§ **Aim of the exercise**
Search the records for the word "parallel" and report each line that has it.

§ **Data rows**
------------------------
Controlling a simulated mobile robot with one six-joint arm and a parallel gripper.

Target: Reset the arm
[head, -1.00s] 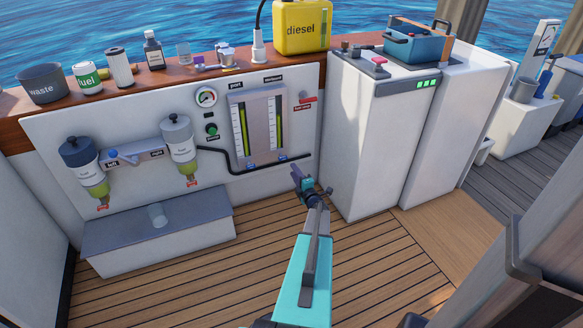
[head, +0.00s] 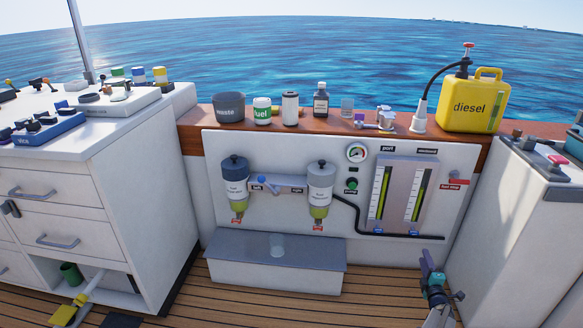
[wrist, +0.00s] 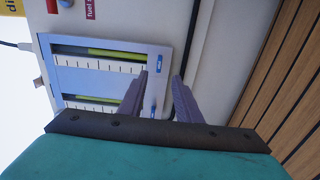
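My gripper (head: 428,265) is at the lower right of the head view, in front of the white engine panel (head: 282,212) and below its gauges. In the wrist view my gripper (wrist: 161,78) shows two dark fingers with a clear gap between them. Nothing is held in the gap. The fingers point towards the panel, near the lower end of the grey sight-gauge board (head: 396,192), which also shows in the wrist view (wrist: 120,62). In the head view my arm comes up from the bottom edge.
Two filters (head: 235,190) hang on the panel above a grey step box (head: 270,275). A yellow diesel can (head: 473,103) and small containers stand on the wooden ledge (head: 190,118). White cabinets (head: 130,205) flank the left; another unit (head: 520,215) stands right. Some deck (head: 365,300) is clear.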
------------------------
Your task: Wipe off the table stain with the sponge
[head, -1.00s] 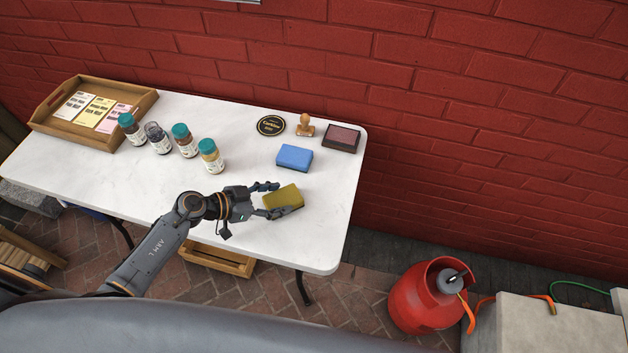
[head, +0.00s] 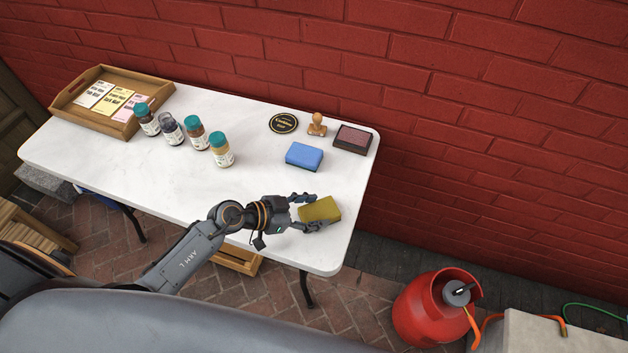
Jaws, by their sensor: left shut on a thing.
------------------------
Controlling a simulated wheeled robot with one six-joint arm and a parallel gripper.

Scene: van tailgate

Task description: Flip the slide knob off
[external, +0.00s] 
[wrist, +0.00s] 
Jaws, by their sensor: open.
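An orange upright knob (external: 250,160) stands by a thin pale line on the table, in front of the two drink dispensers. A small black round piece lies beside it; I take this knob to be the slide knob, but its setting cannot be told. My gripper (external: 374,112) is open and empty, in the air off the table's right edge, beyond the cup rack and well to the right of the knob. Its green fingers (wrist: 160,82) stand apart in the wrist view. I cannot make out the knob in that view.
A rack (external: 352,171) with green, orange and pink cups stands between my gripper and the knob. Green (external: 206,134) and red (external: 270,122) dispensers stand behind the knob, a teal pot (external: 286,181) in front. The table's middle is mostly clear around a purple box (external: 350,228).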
------------------------
§ **Solved exercise**
Controlling a simulated mobile robot with one six-joint arm and a parallel gripper.
Controlling a simulated wheeled robot with one six-joint arm and a parallel gripper.

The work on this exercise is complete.